Not surprisingly “Papillon” (French for butterfly and Henri’s underworld handle) became a huge international bestseller, soon to be adapted as an offbeat vehicle for Steve McQueen. A fussy Dustin Hoffman, looking to hone his Method chops, donned Coke-bottle wire-rims to become the fretful Dega. Franklin J. Schaffner, known for “Patton” and the original “Planet of the Apes,” directed with his customary flair for the hyperbolic (read lots of elaborate crane shots); the legendary Dalton Trumbo, who served time as a member of the Hollywood 10, provided the empathetic script and appeared in a cameo.

Why, with this pedigree, should we consider a return to Charrière’s Devil’s Island? Because, sadly, the 1973 version didn’t live up to its potential as classic high adventure. Despite a few powerful set pieces and some superb on-location photography (Jamaica and Maui subbed for Guiana) the Schaffner version prove wildly uneven, at once exhilarating, languorous and disjointed (last minute cuts didn’t help). Though he earned points for a rare character turn, the grizzled McQueen was miscast, essentially doing an older version of his Everglades prisoner in “Nevada Smith.” He seemed more lost than alienated. Hoffman, all tics and twitches, overplayed Dega as a squinty-eyed Ratso Rizzo. At times the stars seemed to be acting in different movies.

In ‘73, with the U.S. mired in Vietnam, there was little taste for third world escapes, great or grim. At 151 minutes the film languished at the box office. Cut to just over two hours and shorn of its more graphic moments, the film still under-performed.

While Danish director Michael Noer’s year-old remake will be familiar to anyone who has seen the original — Noer has even cribbed some of Schaffner’s striking prison yard compositions — the remake is, overall, more satisfying. It’s certainly better cast.

Britain’s studly Charlie Hunnam (“Pacific Rim,” “Lost City of Z”) does Papi as an arrogant safecracker who steps on the wrong toes and winds up in a South American purgatory celebrated for its exquisite cruelty. From day one Hunnam’s character is obsessed with finding his way home, surviving whatever the price. He’s less movie star charismatic than McQueen, a measly squire, if you will, to the earlier star’s Cooler King. Which is a good thing. On the run or in solitary confinement he surprises himself by tapping into a selflessness he doesn’t know exists.

Though he resembles the young Hoffman, the sunken-eyed Rami “Mr. Robot” Malek finds his own Dega, a mousy sidekick-trustee who blinks back from the shadows.
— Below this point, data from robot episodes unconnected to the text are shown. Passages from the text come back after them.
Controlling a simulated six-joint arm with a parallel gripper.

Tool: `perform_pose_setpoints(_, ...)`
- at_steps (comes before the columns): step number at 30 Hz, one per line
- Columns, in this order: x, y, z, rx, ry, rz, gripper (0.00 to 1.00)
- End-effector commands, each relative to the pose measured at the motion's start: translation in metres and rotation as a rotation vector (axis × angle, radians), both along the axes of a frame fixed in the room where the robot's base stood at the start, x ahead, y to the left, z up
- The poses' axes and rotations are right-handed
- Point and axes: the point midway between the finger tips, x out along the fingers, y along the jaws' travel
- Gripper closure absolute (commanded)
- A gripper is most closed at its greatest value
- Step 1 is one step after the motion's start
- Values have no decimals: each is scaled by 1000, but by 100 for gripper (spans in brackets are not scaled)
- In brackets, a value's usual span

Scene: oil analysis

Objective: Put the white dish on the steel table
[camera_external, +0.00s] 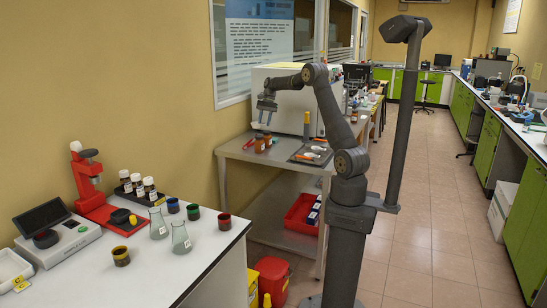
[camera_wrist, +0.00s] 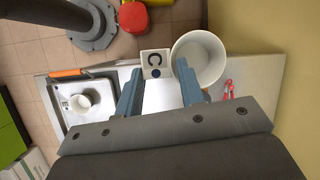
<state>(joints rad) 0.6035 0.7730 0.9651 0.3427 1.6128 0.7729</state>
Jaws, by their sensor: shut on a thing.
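The white dish (camera_wrist: 207,50) is a round, deep, empty vessel beside my right fingertip in the wrist view. A pale square tab (camera_wrist: 155,60) with a dark C and a dot is next to it, between my fingertips; the tab and dish appear joined. My gripper (camera_wrist: 160,72) is shut on this tab of the dish. In the external view my gripper (camera_external: 263,116) points down above the left part of the steel table (camera_external: 234,150). I cannot make out the dish there. In the wrist view the dish overlaps the near edge of the steel table (camera_wrist: 255,75).
A large white machine (camera_external: 285,108) stands at the back. The wall borders the table's left end.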

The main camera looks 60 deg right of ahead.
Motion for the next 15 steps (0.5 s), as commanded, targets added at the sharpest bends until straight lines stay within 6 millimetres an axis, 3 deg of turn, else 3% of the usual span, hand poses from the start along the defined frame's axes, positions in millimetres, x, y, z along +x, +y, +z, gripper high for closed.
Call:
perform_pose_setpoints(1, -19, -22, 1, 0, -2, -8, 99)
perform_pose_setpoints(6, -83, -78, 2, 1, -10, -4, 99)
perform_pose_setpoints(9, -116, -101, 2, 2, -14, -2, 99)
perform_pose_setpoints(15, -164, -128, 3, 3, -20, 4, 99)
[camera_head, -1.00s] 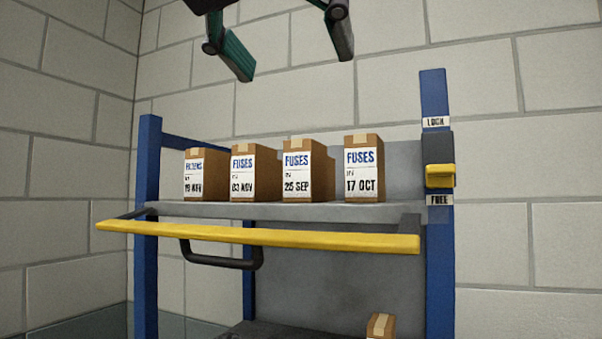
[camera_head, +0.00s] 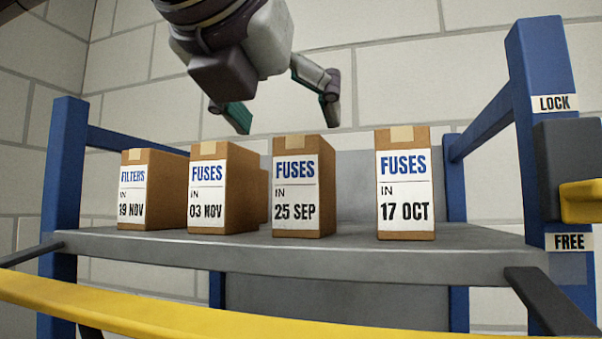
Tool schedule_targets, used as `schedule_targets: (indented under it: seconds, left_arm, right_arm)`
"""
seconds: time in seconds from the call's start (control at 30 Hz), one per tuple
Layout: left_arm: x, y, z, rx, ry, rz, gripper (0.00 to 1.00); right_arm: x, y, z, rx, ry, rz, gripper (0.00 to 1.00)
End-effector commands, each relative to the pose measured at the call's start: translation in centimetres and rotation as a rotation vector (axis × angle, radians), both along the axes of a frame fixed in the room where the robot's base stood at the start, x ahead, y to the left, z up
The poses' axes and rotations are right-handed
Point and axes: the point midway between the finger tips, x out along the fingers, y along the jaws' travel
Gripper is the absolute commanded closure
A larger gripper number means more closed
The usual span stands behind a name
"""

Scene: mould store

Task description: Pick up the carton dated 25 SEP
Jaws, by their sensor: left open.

This is a character turn that should be remembered come Oscar nomination time.

Overall, this indie’s prison sequences are more naturalistic and barbaric than, say, something like “Unbroken”; the emphasis now is where it should be — on the brawny narrative, not marque names. We get more of the arc of Papi’s life, from Place Pigalle backstory to late sixties epilogue. There’s even a “Butch Cassidy and the Sundance Kid” in-joke.

And how does this retelling address the elephant in the room — Charrière’s penchant for exaggeration and outright fabrication?

With a final exchange between fugitive-author and publisher that’s as much cop-out as dodge.

“So is this really your story?”

“It’s the story of a lot of men.”

PAPILLON ✮✮1/2 With Charlie Hunnam, Rami Malek. Directed by Michael Noer; scripted by Aaron Guzikowski from Henri Charriere memoir. 137 min. Rated R (for profanity, graphic violence, gratuitous nudity)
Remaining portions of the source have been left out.